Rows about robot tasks

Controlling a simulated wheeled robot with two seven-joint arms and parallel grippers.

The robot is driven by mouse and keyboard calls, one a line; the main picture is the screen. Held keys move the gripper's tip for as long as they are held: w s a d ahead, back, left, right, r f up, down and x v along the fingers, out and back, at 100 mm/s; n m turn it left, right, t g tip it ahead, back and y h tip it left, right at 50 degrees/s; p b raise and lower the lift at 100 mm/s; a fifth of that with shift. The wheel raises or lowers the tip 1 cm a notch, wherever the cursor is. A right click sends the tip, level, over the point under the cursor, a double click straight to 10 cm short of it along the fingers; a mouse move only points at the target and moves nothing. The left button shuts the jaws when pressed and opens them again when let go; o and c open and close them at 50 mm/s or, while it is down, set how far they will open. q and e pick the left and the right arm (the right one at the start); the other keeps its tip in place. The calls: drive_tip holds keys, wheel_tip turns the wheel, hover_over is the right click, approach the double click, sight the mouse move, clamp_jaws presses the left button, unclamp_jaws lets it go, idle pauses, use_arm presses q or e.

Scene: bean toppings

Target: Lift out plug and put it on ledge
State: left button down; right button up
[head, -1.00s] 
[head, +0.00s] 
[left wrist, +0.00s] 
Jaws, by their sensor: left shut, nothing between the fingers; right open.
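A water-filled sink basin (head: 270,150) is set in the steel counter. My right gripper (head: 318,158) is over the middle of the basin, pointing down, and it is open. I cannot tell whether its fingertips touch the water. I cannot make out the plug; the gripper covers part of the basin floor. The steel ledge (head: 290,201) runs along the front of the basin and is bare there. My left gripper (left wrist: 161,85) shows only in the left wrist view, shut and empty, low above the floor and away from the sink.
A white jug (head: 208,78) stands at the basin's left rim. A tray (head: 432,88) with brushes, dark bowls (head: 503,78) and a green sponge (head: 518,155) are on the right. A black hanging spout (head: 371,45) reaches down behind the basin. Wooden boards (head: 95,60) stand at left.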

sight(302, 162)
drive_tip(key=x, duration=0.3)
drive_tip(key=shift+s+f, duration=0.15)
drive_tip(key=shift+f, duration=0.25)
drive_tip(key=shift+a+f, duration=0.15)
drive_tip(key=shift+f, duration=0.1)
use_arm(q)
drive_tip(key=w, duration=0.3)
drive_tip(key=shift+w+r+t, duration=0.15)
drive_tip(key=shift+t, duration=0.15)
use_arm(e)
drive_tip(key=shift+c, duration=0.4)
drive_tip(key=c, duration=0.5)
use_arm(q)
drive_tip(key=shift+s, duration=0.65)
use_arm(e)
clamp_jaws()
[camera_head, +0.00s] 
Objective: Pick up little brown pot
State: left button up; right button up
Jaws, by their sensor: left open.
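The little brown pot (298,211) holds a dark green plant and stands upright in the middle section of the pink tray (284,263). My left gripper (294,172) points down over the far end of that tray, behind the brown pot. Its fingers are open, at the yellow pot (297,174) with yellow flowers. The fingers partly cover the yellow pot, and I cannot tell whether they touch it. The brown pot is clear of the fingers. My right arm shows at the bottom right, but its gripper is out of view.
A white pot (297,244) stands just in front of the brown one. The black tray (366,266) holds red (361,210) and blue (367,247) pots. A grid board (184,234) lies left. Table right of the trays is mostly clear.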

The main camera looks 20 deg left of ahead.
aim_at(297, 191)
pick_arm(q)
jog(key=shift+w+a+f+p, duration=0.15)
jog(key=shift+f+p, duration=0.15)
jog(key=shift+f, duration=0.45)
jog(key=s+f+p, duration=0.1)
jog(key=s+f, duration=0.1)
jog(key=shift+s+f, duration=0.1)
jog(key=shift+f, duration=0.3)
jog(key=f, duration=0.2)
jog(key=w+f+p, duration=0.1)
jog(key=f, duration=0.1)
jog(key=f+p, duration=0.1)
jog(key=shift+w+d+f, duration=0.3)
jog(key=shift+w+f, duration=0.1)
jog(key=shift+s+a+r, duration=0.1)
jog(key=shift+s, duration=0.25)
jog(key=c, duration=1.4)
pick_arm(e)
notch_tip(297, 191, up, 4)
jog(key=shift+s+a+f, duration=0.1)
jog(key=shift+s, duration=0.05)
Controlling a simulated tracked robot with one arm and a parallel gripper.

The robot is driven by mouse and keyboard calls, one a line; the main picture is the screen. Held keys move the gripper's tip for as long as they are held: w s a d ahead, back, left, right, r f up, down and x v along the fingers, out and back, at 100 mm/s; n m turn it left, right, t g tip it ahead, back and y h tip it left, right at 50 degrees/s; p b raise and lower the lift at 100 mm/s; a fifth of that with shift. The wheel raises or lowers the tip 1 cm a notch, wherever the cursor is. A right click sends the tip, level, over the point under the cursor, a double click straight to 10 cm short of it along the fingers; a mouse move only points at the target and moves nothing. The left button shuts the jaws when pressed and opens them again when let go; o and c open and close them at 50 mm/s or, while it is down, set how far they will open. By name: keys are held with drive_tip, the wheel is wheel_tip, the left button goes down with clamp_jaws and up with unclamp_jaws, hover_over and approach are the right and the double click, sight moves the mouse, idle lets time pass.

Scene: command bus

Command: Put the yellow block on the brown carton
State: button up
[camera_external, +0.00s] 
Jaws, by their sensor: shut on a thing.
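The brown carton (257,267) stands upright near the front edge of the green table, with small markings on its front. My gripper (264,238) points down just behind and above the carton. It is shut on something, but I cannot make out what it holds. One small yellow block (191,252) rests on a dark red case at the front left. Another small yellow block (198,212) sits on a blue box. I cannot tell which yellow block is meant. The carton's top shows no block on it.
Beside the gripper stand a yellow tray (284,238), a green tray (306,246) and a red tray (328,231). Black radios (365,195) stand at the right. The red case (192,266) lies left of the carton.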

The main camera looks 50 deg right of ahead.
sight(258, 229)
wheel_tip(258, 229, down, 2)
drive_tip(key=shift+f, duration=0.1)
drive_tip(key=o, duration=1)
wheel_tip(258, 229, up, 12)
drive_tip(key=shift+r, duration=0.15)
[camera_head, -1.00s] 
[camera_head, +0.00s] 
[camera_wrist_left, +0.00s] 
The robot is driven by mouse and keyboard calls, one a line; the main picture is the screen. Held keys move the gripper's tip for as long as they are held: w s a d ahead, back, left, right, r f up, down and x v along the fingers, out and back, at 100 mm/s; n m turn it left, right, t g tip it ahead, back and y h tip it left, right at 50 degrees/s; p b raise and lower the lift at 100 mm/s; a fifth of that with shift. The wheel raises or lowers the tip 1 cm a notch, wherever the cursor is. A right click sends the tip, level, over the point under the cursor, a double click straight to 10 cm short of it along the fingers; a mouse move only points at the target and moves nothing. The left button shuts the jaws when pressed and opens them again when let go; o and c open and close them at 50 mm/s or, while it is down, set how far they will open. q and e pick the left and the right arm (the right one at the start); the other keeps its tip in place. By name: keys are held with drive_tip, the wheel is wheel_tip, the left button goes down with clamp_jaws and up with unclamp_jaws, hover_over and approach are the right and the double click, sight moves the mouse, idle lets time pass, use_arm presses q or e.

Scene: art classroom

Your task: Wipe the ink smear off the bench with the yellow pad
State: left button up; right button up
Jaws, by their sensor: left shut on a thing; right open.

§ **What the task asks**: Include both ends. Return the line holding "Scene: art classroom" and all lines after it in the records above, exactly as written.

§ **Final result**:
Scene: art classroom

Your task: Wipe the ink smear off the bench with the yellow pad
State: left button up; right button up
Jaws, by their sensor: left shut on a thing; right open.

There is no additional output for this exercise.